-- SET TASK --
In the records below, reproduce exactly the lines from the one containing "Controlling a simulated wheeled" through the one containing "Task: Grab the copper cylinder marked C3", both included, and omit the pictures.
— Start of INFORMATION SHOWN —
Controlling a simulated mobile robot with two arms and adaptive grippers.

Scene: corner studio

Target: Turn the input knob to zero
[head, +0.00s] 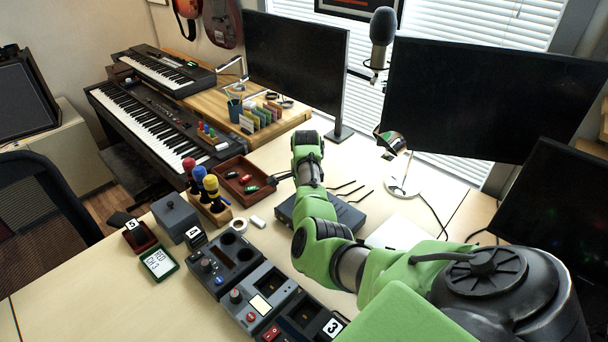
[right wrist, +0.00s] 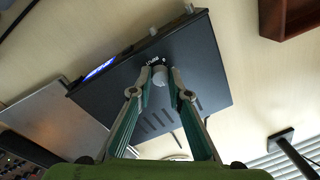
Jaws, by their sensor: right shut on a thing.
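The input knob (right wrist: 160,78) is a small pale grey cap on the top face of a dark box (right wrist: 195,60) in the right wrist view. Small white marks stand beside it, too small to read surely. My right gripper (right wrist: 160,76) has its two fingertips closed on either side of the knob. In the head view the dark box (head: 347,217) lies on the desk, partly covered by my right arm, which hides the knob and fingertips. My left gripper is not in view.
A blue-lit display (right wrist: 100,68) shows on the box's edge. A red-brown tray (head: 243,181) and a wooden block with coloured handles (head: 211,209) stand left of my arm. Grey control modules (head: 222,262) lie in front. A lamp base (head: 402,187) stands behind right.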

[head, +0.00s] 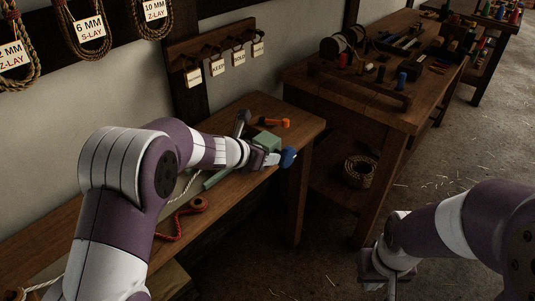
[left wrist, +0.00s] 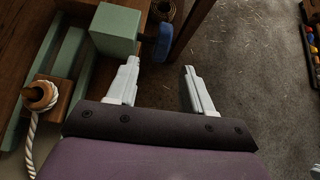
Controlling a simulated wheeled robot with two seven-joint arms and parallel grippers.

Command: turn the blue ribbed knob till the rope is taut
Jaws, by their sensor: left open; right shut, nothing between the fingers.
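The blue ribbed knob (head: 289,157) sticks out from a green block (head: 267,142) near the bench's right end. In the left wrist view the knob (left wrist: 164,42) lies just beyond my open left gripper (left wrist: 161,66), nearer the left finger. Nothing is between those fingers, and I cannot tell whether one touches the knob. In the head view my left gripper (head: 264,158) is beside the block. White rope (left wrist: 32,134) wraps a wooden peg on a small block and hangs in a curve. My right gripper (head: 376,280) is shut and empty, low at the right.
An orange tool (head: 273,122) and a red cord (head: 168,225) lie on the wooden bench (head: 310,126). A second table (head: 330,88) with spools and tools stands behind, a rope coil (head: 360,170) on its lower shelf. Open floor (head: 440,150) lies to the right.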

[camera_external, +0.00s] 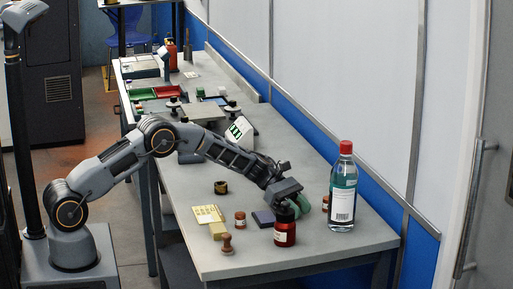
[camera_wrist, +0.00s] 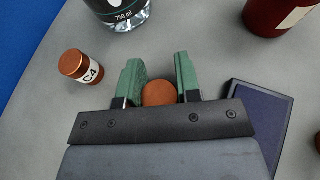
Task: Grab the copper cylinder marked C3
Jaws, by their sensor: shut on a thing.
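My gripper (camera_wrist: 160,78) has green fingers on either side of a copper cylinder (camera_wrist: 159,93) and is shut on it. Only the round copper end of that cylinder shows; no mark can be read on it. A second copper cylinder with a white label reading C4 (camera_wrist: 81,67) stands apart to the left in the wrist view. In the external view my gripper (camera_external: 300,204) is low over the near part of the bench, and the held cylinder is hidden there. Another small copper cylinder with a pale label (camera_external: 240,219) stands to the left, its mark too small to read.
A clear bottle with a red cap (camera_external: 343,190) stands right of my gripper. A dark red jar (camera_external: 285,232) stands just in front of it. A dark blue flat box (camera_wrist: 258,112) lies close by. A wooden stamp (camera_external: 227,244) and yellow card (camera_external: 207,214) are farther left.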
— End of INFORMATION SHOWN —
— Start of INFORMATION SHOWN —
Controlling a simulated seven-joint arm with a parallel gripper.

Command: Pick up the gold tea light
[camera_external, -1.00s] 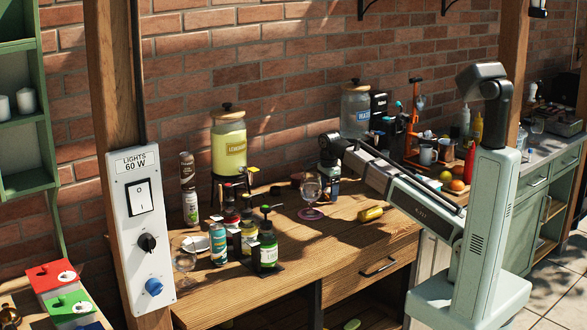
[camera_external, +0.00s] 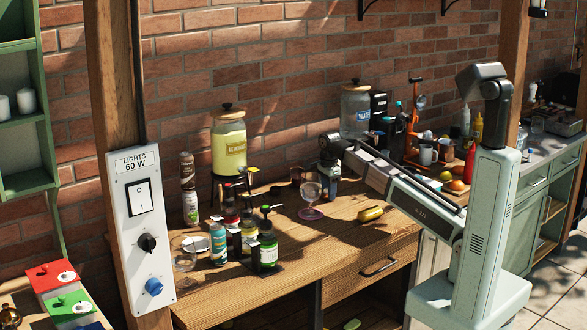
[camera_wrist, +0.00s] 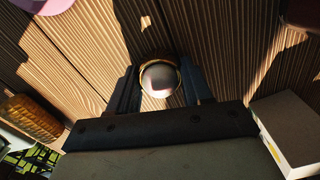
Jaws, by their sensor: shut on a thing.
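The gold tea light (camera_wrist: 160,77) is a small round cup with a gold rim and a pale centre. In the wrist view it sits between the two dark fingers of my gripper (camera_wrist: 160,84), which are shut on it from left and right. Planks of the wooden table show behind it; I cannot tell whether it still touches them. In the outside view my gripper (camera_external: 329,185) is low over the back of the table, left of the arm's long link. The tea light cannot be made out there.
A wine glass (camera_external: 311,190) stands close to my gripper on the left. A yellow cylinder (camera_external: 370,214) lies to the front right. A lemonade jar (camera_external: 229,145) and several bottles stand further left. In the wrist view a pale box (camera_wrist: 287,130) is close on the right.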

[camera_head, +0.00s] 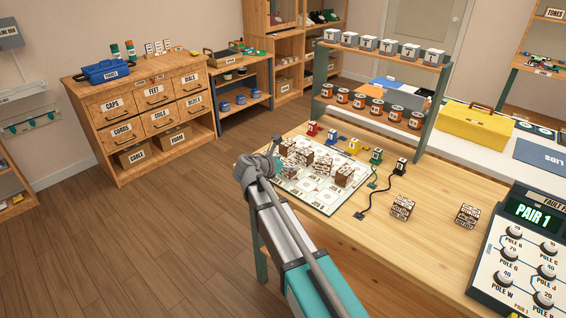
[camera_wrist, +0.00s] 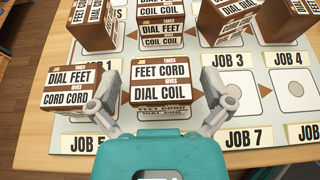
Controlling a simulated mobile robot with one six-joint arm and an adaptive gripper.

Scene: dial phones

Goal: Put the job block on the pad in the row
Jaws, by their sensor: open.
— End of INFORMATION SHOWN —
— Start of INFORMATION SHOWN —
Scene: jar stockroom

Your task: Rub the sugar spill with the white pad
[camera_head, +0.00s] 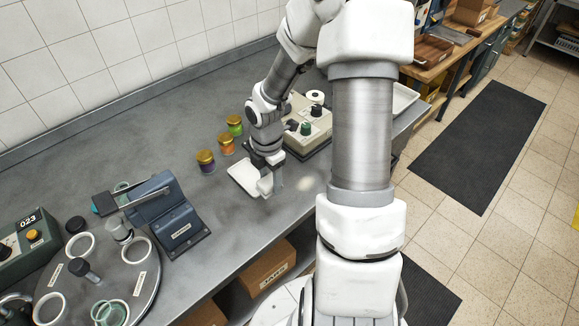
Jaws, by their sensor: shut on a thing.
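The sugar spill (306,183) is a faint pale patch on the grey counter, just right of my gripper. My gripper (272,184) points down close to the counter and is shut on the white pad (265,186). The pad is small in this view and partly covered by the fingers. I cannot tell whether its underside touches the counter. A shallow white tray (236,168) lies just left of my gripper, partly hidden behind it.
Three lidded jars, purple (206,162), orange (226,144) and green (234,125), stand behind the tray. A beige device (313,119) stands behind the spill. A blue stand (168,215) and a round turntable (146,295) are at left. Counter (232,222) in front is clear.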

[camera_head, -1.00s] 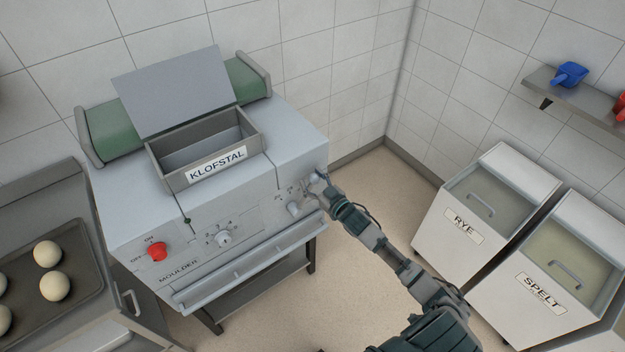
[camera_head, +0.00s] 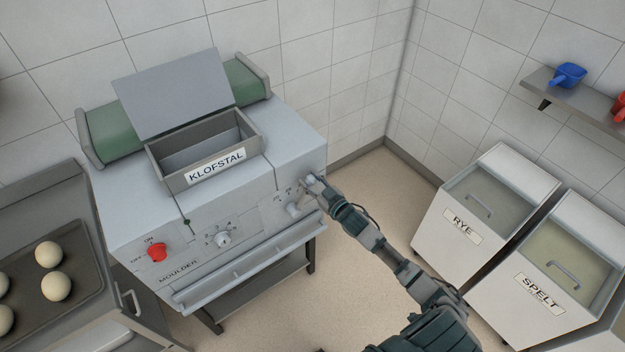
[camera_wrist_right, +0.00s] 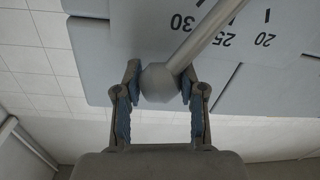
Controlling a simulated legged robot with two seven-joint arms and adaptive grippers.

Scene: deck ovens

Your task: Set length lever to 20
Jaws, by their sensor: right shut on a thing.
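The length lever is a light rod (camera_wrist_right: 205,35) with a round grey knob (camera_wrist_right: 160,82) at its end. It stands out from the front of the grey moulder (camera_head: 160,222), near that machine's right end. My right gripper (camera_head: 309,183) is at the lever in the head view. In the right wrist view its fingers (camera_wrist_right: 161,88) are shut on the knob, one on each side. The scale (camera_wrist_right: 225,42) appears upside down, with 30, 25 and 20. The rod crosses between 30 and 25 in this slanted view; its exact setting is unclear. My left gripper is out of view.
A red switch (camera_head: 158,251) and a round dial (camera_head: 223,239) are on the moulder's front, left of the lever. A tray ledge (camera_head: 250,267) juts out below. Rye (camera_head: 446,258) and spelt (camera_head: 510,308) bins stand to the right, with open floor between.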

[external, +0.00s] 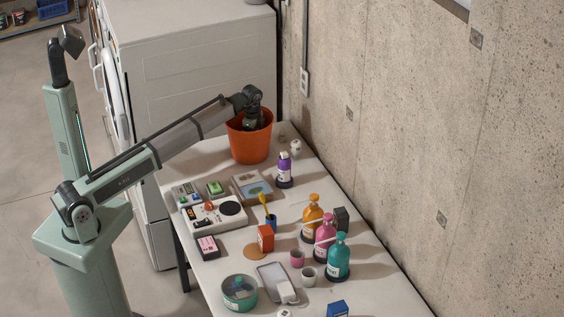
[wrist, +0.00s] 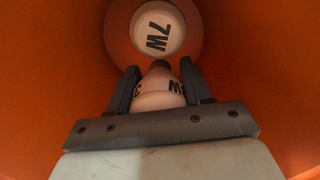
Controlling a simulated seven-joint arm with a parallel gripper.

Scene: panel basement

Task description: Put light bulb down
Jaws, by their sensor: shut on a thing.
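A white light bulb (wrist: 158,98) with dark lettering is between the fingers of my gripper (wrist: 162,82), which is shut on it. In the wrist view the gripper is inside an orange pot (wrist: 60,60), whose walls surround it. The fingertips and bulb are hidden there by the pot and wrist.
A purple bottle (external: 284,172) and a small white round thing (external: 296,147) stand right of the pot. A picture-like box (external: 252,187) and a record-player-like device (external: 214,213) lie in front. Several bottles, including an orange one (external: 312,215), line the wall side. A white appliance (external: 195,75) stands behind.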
— End of INFORMATION SHOWN —
-- SOLUTION TO THE PROBLEM --
Controlling a simulated wheeled robot with two seven-joint arms and parallel grippers.

Command: turn the blue ribbed knob till the rope is taut
Jaws, by their sensor: left open; right shut, nothing between the fingers.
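The blue ribbed knob (head: 289,157) sticks out from a green block (head: 267,142) near the bench's right end. In the left wrist view the knob (left wrist: 164,42) lies just beyond my open left gripper (left wrist: 161,66), nearer the left finger. Nothing is between those fingers, and I cannot tell whether one touches the knob. In the head view my left gripper (head: 264,158) is beside the block. White rope (left wrist: 32,134) wraps a wooden peg on a small block and hangs in a curve. My right gripper (head: 376,280) is shut and empty, low at the right.
An orange tool (head: 273,122) and a red cord (head: 168,225) lie on the wooden bench (head: 310,126). A second table (head: 330,88) with spools and tools stands behind, a rope coil (head: 360,170) on its lower shelf. Open floor (head: 440,150) lies to the right.

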[camera_external, +0.00s] 
[camera_wrist, +0.00s] 
Task: Grab the copper cylinder marked C3

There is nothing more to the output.